The write will force a remapping of any failed sectors, if the drive has any spares left.  The SMART data would tell us that.

Can you enable SMART in the BIOS ?

Providing the drive has spare sectors, normal writes will force sector remapping too, so you may not see any errors.

----------

## genterminl

NeddySeagoon,

SMART is enabled in the BIOS, but I'm pretty sure all that does is try to enable SMART on the drive at startup.  I have not seen any BIOS errors at boot.  Plenty of attempts to enable smart on the drive have all failed.

I did try -c the first time, but it was still going after well over an hour (160GB drive) so -cc will be even slower.  However, I suppose I can let it run overnight, or even if it takes days.  At the moment, I don't plan on putting any critical data on it.

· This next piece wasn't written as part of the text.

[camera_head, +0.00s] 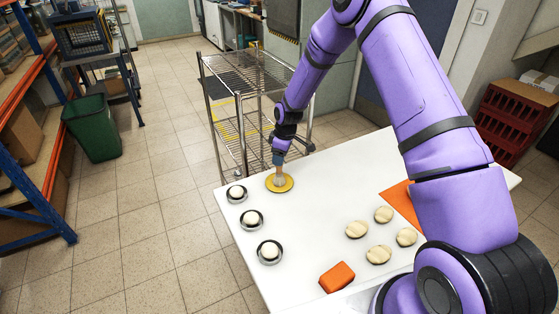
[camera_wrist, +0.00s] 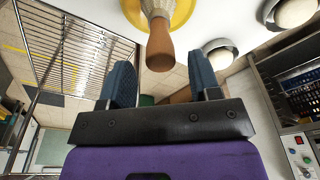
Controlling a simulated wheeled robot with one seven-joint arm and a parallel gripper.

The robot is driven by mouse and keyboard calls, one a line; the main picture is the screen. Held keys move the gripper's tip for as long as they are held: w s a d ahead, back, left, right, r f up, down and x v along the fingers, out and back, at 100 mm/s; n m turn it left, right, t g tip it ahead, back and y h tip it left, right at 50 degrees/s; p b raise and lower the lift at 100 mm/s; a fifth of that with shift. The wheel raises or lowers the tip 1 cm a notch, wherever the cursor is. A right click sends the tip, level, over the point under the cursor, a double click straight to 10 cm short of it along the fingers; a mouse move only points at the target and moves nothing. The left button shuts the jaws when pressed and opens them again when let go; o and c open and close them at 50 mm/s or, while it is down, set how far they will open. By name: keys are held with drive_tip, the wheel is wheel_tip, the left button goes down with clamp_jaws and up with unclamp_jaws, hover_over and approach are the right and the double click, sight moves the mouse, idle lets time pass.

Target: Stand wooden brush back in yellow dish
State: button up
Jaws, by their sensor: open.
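The yellow dish (camera_head: 288,187) lies on the far left part of the white table; part of it also shows at the top of the wrist view (camera_wrist: 184,12). The wooden brush (camera_wrist: 160,45) stands in the dish, its pale head down and its brown handle pointing away from the dish. In the head view the pale part of the brush (camera_head: 280,181) shows just below my gripper (camera_head: 279,160). In the wrist view my gripper (camera_wrist: 160,66) is open, with the handle's end between the two blue fingertips and visible gaps on both sides.
Several small round dishes with white contents (camera_head: 252,219) line the table's left edge, close to the yellow dish. Several pale round pieces (camera_head: 379,254), an orange block (camera_head: 337,277) and an orange mat (camera_head: 402,200) lie to the right. A wire rack (camera_head: 225,100) stands behind the table. The table's middle is clear.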

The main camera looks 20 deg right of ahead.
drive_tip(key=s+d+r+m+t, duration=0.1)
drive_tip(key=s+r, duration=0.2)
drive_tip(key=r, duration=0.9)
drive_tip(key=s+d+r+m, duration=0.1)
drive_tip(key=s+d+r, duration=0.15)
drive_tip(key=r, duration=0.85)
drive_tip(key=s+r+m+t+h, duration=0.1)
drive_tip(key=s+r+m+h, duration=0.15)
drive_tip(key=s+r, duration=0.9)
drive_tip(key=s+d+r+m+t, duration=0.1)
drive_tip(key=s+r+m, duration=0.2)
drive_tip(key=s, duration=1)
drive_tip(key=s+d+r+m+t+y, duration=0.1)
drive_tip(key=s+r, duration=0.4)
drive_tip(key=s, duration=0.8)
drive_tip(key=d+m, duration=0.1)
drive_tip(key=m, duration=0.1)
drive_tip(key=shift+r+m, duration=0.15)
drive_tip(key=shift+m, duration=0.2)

However - one bit of good news is that after switching cables, I'm so far not seeing any more errors for the drive in dmesg, even with attempts to enable smart.  If the cable was indeed contributing to any of the errors, then mke2fs -c or even -cc might finish in a more reasonable amount of time, so I may yet try it again.

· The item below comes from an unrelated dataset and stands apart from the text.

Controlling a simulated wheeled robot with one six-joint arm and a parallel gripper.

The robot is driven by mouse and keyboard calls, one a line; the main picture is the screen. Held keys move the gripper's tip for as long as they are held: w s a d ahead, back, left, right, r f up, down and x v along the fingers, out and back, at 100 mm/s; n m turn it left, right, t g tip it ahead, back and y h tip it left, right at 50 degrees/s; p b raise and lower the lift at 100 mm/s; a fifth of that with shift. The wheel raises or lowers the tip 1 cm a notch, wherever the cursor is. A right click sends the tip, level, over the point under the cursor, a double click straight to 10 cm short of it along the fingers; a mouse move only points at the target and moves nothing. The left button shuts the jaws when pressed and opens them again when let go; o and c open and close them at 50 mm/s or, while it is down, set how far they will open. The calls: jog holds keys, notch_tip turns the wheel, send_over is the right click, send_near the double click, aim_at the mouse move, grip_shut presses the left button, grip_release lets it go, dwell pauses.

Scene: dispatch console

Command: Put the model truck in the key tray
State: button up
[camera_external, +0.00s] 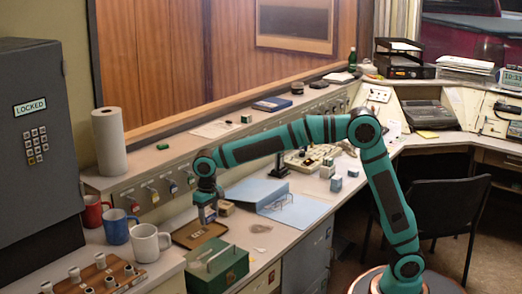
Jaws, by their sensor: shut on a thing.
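My gripper (207,212) hangs downward at the end of my arm, just above the far side of a shallow brown tray on the counter, which looks like the key tray (188,241). The gripper is shut on a small thing, apparently the model truck. The jaws mostly hide it, and its shape is too small to make out. I cannot tell whether it touches the tray.
A small tan block (227,208) stands close right of my gripper. A green box (217,268) stands in front of the tray, a white mug (146,243) to its left.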

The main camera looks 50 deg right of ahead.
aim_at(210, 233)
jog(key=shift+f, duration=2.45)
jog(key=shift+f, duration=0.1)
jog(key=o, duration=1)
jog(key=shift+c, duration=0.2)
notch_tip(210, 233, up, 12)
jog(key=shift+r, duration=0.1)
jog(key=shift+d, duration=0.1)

Regarding my original question - I did some grepping in the kernel source, and "Stale NFS file handle" is error ESTALE, and it seems to be used in the code for ext3 (and several other file systems) in places where it looks like nfs is not involved, apparently for certain inode problems.  In my mind, if it's not NFS, they should not use that error - but I suppose I'd have to discuss that with a kernel developer to find if it's a known issue or if it's just historic.

----------

## genterminl

quick update - mke2fs is still running.  The write part of badblocks took about an hour.  The read is now about 48 hours, and only at 87.83%.  I think it actually went pretty quickly to over 80% and then started hitting the bad sectors.  We'll see if it can at least avoid them - assuming the disk is stable and is not just waiting until I really need it before it completely fails.

----------

## genterminl

Final update - the last I noticed, mke2fs had only hit 88.7% after running several hundred hours.  Overnight, the whole system crashed.  I'm not certain, but I think there may have been problems with the swap partition on the questionable drive.  That and the number of errors from mke2fs, I think I'll just toss the drive.  It did seem all the bad sectors were in the same area, but without an easy way to isolate that area, and without being able to actually enable SMART on the drive, I figure it would be a losing battle anyway.

In terms of my initial question - ESTALE (stale NFS file handle) seems to be used in several file system modules in the kernel, even where nfs is not involved.  Eventually, I'll try to figure out why, or ask on a Kernel mailing list or IRC, but it's not a very high priority for me at this point.

----------